#### INFORMATION SHOWN

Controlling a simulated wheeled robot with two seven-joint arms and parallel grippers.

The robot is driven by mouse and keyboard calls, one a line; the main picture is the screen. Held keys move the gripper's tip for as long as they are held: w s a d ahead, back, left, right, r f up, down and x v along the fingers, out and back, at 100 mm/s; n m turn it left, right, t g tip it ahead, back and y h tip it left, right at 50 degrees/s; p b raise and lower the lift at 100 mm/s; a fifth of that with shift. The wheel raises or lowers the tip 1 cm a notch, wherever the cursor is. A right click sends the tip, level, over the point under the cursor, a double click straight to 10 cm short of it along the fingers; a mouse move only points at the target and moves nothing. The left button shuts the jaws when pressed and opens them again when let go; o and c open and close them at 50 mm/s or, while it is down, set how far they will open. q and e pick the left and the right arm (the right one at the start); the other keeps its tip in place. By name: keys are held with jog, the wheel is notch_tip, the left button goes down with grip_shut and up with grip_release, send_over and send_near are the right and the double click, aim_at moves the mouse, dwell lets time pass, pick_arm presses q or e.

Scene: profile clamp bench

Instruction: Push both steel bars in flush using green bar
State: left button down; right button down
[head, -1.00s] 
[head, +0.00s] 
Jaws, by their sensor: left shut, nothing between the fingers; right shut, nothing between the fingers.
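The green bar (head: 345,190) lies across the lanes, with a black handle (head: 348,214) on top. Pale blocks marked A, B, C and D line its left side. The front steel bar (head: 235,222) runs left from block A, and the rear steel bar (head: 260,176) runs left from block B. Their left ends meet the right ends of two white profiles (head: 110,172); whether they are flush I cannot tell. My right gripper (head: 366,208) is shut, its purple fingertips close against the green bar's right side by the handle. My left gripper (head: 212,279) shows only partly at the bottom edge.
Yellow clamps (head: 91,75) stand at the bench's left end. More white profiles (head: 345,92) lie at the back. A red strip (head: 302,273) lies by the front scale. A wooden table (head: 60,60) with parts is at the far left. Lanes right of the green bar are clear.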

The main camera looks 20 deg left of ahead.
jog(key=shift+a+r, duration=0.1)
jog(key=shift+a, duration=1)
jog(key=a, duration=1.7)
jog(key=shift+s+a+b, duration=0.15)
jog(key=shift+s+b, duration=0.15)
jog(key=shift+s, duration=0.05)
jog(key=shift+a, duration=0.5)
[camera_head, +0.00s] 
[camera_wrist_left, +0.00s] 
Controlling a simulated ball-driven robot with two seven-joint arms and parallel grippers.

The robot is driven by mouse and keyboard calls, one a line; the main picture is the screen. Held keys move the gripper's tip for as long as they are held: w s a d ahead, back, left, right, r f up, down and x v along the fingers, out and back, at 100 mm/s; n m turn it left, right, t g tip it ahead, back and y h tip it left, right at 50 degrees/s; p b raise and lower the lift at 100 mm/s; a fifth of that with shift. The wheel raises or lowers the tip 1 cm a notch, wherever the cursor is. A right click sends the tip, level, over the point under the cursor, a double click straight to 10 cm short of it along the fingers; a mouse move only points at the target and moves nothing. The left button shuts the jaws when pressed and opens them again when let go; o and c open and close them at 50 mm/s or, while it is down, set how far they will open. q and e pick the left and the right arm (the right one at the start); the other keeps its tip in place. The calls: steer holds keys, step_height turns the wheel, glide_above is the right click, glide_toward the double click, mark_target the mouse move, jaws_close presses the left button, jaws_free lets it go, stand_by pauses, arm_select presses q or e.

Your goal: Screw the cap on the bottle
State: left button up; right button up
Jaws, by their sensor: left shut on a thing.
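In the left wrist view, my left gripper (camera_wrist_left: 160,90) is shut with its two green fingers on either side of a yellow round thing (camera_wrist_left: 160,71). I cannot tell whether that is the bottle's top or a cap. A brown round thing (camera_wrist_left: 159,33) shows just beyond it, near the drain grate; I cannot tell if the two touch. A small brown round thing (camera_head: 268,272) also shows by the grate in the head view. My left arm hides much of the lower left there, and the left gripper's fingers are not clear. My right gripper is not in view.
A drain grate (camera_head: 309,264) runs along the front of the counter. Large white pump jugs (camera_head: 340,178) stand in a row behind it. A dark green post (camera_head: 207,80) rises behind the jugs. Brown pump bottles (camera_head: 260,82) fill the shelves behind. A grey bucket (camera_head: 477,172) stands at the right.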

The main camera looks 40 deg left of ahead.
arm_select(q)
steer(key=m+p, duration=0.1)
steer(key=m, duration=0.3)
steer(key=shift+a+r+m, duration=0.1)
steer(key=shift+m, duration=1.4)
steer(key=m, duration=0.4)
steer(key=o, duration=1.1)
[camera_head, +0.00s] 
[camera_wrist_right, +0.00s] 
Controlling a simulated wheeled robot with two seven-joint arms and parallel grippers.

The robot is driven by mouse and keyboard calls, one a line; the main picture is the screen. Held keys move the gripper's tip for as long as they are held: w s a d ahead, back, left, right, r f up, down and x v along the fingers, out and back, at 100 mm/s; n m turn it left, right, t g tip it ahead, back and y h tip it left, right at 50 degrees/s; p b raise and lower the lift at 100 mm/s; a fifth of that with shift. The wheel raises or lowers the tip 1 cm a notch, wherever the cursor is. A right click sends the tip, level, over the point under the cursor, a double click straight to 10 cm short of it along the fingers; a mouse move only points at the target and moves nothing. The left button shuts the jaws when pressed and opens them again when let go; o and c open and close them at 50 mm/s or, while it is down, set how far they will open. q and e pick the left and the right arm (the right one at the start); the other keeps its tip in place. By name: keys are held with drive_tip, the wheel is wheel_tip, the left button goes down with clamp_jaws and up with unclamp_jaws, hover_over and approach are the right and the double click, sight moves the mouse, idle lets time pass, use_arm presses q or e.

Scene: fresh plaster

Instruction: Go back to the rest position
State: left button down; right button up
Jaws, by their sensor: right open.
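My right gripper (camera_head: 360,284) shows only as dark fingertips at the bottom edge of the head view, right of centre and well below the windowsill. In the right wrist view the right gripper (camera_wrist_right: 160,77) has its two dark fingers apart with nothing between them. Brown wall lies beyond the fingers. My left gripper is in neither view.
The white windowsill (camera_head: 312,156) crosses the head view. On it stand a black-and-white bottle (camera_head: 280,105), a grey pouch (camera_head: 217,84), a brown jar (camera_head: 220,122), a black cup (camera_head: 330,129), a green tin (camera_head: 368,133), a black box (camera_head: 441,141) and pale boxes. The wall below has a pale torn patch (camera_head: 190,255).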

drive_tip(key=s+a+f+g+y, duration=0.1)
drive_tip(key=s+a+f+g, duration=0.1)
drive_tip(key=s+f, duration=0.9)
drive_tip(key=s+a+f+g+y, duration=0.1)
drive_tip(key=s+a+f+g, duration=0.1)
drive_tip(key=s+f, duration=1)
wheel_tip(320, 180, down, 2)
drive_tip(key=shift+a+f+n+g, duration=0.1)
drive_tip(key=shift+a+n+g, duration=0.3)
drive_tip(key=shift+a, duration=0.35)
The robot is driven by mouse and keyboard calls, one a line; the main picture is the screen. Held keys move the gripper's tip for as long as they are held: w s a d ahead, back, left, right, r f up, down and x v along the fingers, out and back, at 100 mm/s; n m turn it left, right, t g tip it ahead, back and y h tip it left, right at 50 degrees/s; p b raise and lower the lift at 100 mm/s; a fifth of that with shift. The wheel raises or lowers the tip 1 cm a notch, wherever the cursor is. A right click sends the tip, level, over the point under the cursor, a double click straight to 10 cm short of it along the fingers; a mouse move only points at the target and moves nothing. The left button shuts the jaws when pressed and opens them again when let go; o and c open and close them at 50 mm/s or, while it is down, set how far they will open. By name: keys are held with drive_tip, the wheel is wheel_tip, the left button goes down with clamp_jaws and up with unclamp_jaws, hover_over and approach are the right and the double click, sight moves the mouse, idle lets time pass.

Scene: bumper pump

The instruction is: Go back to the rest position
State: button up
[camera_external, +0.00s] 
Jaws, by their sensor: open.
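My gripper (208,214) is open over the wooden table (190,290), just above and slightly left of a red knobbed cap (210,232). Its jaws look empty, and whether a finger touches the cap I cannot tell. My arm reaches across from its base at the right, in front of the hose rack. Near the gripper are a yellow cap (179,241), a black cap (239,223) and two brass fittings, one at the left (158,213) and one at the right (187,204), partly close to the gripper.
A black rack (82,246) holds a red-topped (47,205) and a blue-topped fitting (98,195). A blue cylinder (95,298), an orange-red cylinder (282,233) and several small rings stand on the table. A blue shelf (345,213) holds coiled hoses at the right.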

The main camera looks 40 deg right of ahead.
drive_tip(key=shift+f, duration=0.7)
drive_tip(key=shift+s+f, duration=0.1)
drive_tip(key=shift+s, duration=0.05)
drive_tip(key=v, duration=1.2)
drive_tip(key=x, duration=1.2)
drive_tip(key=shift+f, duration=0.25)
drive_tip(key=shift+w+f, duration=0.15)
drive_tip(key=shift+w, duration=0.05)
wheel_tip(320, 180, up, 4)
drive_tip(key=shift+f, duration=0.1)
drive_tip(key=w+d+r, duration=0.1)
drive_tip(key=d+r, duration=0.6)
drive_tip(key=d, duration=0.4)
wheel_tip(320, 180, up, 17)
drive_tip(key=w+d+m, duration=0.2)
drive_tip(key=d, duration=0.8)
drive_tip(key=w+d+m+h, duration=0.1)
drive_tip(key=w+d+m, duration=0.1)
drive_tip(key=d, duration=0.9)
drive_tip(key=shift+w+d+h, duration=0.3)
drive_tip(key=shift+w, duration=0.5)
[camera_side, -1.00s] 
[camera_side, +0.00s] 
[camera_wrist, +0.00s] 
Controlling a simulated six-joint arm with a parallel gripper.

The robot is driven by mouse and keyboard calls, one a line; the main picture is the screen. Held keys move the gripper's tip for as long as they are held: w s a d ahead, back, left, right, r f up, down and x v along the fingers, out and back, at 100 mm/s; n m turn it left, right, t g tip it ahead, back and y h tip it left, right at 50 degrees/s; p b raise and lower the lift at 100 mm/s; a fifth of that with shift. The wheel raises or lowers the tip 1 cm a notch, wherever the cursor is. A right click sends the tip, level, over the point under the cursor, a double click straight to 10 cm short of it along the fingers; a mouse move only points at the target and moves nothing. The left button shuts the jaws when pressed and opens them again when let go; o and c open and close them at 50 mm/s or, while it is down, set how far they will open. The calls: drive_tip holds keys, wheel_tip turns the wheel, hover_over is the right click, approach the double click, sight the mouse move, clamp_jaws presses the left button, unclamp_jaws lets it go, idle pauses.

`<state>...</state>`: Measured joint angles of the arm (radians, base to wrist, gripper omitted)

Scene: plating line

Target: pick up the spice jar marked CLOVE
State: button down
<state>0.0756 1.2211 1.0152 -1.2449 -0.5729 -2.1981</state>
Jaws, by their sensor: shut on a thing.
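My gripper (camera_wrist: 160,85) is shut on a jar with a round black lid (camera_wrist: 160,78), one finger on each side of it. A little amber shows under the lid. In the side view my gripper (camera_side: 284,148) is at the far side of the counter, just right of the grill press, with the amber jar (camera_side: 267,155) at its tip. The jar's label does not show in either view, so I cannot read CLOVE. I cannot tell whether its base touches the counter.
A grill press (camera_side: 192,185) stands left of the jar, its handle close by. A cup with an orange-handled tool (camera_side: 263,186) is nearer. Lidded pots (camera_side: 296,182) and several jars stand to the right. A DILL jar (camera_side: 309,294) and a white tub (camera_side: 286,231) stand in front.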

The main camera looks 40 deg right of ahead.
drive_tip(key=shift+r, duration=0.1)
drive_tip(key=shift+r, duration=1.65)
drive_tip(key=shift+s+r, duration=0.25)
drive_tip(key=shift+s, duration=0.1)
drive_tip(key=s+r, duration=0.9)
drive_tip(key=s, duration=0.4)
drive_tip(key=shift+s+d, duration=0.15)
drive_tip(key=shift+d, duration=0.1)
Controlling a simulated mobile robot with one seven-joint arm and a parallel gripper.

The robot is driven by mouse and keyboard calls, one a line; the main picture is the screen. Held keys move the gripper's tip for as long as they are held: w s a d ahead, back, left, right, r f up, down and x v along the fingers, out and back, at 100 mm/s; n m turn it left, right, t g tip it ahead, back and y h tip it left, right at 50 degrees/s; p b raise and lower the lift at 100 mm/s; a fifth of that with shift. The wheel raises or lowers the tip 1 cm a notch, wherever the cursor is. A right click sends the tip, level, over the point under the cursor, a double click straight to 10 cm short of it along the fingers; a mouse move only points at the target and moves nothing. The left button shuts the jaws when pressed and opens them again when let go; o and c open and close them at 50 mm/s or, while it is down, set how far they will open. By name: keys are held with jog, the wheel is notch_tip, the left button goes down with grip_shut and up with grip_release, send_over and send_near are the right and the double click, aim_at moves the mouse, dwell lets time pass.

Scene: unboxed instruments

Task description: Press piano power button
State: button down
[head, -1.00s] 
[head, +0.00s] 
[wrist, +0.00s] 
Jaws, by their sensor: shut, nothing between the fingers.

########

## EXERCISE DESCRIPTION
Look through the entries above for the word "Scene". Copy every line where it shows up.

## TASK OUTPUT
Scene: profile clamp bench
Scene: fresh plaster
Scene: bumper pump
Scene: plating line
Scene: unboxed instruments

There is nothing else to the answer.